TASK TO CARRY OUT =>
Please output the data below exactly as given, starting at its first line and stopping after the line that contains "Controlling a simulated".

INFORMATION PROVIDED =>
☆ ☆ ☆ ☆
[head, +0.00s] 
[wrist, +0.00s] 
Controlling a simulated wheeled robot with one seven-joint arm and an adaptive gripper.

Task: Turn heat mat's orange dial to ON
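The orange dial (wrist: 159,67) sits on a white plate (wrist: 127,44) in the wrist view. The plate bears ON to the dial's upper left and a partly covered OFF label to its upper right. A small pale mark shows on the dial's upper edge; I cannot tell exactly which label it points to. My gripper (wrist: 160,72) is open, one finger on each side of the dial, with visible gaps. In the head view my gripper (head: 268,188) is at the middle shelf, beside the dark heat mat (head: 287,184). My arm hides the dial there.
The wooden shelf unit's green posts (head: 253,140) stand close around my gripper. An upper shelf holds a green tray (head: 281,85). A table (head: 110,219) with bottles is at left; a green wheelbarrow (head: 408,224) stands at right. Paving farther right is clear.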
☆ ☆ ☆ ☆
CORRECT OUTPUT =>
[head, +0.00s] 
[wrist, +0.00s] 
Controlling a simulated wheeled robot with one seven-joint arm and an adaptive gripper.

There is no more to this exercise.